• [Problem description] Select from the records below every line that has the word "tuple" in it.

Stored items
***
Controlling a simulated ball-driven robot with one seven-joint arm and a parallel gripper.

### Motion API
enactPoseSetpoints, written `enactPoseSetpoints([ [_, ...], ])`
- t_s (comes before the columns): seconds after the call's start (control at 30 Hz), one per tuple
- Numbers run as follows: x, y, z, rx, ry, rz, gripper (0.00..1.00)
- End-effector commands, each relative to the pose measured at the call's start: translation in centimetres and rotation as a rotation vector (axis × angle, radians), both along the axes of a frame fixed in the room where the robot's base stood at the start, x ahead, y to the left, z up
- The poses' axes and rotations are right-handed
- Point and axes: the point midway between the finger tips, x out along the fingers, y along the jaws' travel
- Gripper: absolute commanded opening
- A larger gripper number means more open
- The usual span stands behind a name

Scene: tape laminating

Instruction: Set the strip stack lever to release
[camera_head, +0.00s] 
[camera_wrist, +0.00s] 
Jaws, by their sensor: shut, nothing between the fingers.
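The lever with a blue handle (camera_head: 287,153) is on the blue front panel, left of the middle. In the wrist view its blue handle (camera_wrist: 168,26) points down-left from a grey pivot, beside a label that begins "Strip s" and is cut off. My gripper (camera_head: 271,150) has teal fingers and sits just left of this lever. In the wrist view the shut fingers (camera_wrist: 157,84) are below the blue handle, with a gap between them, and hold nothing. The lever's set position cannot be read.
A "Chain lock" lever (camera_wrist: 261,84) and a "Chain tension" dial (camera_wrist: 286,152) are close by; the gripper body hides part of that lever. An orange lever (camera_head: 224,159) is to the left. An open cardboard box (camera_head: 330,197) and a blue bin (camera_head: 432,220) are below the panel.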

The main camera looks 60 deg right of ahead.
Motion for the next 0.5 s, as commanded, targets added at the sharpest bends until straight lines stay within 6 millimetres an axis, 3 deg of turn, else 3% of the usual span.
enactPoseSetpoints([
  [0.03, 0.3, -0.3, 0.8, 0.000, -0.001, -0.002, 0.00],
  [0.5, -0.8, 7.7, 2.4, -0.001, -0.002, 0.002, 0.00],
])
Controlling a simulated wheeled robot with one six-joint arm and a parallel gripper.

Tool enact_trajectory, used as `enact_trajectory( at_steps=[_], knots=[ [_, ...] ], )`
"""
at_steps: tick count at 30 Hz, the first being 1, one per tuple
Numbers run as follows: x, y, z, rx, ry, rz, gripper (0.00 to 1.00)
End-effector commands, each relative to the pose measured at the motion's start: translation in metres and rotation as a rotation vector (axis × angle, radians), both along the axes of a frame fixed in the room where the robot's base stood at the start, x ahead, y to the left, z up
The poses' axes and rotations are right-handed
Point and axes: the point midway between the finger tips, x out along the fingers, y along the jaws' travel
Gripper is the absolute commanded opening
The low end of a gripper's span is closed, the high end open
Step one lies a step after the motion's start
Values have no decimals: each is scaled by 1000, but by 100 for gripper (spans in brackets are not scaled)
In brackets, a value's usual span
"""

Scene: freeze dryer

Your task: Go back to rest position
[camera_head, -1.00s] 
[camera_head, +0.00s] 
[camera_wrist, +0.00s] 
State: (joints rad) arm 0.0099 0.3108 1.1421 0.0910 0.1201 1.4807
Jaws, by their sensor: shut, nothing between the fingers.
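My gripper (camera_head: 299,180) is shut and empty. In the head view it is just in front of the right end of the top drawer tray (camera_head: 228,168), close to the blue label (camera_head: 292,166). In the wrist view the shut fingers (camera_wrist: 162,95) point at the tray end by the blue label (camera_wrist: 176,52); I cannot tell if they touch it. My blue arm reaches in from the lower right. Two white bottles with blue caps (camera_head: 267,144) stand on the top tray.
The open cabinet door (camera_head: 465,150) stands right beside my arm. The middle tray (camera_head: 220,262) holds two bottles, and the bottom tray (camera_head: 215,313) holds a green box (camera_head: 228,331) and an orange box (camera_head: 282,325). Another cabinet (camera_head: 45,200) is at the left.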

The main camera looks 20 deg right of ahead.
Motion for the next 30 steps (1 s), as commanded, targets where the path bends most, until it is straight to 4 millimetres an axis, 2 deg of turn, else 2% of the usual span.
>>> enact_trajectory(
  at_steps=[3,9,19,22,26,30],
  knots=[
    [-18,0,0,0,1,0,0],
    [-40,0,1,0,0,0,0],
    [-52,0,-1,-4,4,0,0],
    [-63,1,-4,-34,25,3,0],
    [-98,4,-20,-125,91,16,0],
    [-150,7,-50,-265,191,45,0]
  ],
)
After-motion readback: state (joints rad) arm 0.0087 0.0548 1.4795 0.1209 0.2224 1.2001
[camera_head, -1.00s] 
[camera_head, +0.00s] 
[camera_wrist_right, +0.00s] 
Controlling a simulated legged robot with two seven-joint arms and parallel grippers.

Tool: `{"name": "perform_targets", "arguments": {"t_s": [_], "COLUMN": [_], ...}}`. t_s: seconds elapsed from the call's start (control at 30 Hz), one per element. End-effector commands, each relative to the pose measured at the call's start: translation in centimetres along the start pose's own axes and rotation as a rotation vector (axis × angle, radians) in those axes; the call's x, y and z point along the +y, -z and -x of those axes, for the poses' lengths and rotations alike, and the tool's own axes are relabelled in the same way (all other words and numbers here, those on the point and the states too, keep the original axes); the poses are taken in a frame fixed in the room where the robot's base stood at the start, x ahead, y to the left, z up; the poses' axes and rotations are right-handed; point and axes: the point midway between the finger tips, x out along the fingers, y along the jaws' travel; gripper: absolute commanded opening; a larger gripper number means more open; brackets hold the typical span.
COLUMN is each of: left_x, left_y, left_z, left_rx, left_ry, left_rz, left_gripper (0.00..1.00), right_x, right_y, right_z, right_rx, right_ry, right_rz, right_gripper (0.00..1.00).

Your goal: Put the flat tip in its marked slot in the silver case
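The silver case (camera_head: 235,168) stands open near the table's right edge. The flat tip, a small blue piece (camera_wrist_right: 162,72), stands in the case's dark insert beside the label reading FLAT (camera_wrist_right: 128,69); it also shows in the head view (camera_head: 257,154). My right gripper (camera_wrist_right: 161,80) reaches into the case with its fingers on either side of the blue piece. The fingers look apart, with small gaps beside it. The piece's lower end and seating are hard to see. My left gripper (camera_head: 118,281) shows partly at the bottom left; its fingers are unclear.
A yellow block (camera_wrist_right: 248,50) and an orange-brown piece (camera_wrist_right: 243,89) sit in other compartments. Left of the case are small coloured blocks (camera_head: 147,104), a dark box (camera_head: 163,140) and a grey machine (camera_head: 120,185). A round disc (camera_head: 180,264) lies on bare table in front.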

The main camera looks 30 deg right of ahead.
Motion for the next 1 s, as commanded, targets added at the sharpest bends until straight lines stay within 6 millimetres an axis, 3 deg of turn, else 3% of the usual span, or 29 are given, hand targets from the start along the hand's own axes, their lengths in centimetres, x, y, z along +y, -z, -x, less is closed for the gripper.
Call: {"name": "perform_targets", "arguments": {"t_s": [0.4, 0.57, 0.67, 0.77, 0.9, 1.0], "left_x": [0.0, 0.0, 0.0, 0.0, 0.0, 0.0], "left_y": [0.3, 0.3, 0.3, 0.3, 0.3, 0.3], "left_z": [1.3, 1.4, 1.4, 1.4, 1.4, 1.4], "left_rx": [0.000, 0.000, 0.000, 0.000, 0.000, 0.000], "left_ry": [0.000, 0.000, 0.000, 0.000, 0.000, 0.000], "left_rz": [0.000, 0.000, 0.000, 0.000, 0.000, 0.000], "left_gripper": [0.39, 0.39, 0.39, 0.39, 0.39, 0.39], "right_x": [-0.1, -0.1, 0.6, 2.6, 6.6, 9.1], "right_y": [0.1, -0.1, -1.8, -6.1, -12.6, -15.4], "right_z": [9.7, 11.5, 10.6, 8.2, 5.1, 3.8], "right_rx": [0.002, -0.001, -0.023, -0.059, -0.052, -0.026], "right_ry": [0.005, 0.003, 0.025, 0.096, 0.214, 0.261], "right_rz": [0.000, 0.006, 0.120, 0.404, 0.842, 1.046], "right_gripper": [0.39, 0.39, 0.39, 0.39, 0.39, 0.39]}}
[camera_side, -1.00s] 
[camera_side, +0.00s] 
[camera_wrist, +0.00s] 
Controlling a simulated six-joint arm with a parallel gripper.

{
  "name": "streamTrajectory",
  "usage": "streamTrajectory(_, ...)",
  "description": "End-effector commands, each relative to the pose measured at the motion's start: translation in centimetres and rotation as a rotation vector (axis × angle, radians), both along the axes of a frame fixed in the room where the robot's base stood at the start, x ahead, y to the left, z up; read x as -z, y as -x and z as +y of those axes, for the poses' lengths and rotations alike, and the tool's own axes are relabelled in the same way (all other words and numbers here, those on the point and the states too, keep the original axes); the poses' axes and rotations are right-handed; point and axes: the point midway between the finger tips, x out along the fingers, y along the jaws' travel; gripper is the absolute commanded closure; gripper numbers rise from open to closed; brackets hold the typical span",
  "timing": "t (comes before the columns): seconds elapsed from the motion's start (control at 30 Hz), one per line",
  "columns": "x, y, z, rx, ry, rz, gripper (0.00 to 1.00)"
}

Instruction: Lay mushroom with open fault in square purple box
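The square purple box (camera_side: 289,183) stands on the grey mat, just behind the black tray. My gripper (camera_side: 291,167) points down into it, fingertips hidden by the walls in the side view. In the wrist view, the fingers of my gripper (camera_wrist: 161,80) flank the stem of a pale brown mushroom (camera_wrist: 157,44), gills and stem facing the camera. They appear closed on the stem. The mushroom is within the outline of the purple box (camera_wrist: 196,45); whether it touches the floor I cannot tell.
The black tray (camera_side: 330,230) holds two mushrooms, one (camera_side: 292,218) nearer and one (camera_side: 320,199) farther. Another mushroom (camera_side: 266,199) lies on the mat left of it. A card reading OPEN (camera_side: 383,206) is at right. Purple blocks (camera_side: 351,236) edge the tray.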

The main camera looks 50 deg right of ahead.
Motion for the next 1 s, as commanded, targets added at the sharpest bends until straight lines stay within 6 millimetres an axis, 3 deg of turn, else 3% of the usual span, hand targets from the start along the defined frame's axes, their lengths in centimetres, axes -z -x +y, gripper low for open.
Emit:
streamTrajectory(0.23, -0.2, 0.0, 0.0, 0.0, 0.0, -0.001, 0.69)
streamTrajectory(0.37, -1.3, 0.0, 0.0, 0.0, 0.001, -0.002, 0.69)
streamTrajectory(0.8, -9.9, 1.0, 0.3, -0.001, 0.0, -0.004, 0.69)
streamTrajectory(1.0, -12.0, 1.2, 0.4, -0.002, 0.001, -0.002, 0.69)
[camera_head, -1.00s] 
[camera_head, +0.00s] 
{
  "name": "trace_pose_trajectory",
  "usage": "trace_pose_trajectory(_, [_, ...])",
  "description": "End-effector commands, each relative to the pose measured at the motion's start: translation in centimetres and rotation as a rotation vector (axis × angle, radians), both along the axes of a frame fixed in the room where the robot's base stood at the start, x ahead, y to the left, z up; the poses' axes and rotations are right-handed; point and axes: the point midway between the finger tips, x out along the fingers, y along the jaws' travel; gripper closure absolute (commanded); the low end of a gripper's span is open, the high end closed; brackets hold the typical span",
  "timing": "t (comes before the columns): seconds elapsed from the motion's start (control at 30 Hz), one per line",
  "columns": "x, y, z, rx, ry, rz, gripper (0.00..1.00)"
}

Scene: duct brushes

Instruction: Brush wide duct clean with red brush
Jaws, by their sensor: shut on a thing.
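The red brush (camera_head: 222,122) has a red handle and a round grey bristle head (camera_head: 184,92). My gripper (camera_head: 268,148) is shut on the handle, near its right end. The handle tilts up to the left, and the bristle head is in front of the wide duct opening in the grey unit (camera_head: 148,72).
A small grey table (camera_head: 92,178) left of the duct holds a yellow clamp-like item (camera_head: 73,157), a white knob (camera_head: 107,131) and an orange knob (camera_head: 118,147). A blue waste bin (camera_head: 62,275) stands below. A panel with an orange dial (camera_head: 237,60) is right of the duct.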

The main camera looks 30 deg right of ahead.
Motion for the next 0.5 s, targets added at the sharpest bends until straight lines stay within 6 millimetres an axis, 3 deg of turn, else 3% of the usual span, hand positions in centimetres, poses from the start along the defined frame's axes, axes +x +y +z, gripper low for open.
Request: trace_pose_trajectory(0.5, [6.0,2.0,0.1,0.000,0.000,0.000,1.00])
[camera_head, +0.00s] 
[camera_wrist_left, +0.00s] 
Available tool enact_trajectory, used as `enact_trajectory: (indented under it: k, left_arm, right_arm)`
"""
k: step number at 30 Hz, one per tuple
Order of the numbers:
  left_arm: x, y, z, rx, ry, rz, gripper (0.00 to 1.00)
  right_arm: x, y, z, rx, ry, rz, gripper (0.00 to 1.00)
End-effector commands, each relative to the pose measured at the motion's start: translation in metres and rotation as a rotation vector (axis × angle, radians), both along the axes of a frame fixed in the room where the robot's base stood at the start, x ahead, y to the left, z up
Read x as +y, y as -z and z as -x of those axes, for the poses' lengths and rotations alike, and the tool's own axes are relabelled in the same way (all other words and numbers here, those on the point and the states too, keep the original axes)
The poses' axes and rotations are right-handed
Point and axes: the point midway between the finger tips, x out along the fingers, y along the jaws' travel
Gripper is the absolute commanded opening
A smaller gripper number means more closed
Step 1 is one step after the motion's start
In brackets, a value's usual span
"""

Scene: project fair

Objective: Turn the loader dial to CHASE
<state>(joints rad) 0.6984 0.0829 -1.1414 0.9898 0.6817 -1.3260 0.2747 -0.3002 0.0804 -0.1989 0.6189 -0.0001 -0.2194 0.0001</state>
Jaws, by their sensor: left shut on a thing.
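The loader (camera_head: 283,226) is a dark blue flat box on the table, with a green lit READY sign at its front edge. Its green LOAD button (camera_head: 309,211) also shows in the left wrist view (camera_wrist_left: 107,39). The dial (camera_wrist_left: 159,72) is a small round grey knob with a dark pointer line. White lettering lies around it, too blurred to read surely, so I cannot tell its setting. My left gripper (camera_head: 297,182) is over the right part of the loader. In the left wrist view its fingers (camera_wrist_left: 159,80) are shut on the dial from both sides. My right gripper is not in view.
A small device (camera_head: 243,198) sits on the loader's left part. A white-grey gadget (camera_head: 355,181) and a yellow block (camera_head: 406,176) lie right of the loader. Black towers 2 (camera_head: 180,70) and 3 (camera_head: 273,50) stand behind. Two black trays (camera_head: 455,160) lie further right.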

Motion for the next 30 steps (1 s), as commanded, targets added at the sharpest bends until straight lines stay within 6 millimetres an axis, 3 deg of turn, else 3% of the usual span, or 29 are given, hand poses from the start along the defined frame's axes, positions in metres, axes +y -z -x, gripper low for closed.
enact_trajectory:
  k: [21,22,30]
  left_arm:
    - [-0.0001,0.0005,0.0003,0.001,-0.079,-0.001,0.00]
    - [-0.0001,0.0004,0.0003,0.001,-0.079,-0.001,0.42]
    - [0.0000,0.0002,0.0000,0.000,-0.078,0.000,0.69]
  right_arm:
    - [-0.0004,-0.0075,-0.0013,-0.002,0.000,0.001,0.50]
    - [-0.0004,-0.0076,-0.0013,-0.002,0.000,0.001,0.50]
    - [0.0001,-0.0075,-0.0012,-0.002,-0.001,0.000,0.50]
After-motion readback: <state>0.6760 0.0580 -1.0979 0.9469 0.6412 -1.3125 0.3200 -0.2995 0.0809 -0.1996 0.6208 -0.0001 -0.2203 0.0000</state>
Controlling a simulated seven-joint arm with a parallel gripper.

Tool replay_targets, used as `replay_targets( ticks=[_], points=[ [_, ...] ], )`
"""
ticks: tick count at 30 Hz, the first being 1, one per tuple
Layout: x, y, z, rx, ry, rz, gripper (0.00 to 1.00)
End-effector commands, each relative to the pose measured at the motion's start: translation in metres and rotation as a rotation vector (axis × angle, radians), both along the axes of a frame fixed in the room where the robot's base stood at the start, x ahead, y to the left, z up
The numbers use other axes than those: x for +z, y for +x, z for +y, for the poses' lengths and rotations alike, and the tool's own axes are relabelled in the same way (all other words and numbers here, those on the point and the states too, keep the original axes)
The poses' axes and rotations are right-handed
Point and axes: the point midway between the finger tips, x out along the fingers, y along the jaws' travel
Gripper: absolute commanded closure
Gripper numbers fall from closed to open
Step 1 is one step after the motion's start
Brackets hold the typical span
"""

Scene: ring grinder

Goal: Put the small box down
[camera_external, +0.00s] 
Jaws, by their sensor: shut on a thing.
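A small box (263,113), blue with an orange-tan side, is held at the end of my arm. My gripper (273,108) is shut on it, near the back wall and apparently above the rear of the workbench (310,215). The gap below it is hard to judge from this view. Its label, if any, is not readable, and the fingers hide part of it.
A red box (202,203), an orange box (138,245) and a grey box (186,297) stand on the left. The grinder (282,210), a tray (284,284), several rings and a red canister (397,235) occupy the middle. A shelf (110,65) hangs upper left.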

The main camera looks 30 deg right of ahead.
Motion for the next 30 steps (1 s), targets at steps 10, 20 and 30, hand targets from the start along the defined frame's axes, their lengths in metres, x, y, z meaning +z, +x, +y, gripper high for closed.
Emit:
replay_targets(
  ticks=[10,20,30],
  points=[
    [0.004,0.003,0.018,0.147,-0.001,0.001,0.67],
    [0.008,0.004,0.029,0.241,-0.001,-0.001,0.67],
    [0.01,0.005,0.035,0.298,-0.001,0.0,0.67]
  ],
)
***
• [Exercise solution]
- t_s (comes before the columns): seconds after the call's start (control at 30 Hz), one per tuple
at_steps: tick count at 30 Hz, the first being 1, one per tuple
k: step number at 30 Hz, one per tuple
ticks: tick count at 30 Hz, the first being 1, one per tuple

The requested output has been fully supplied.